An article written by John Williamson for Optical Connection Magazine, in collaboration with Martin Vallo, PhD., Senior Analyst Photonics for Yole Intelligence, part of Yole Group – Now starting to achieve real-world deployment viability, Co-Packaged Optics (CPO) technology is considered by many optical movers and shakers to have a rosy commercial future. As an illustration, in a recent report that focuses on the demand for the technology within data centres, the analyst firm CIR Inc reckons that by 2027 the CPO market will reach US$5.4 billion in revenues, writes John Williamson.

Serializer/Deserializer (SerDes) links are a hot topic in CPO conversations. In the Co-Packaged Optics 2022 – Focus Data Centers report, Martin Vallo, Ph.D., senior analyst Photonics, within the Photonics and Sensing Division at Yole Intelligence, believes that standardised electrical SerDes links for 224Gbps data rates are among the musthaves to make CPO mainstream. He says these are needed to provide signalling over a multitude of link types, including Die to Die (D2D), Chip to Chip (C2C), Chip to Module (C2M), Medium-Reach Chip to Chip (MR), and Long-Reach Chip to Chip (LR).

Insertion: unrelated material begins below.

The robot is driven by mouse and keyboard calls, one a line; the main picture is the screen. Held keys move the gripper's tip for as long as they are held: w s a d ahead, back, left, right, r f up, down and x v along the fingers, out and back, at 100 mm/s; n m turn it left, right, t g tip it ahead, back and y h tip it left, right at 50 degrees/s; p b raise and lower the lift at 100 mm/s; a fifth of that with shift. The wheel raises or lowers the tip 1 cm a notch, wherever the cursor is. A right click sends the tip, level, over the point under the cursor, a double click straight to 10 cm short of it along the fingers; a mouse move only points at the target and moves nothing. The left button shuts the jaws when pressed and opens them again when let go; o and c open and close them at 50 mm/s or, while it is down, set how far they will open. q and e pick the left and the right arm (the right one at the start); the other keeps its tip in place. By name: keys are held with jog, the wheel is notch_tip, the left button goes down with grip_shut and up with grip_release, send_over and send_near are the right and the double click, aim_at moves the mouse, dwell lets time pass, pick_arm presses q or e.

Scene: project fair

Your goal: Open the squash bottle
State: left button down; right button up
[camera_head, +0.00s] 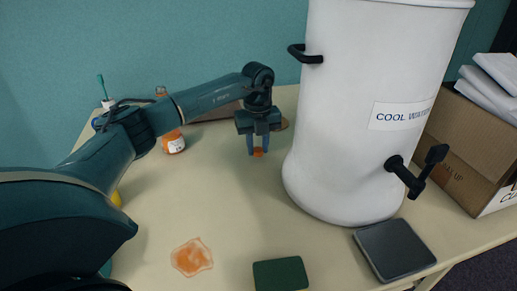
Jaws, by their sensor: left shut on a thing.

Meantime, Jock Bovington, Cisco and OIF Member, stresses that one of the benefits of co-packaging is to reduce the overall power consumption. In this context he refers to the fact that systems built with pluggable modules contain reasonably powerful SerDes in the ASIC, as well as the pluggable module. “When co-packaged – either on the same substrate (CPO) or on a High Density Interposer (HDI) substrate (Near Packaged Optics, NPO) – the channel will have significantly less loss,” remarks Bovington. “Which enables the use of a significantly lower power SerDes such as XSR (10dB) or XSR+ (13dB). The OIF developed both types of electrical interfaces.”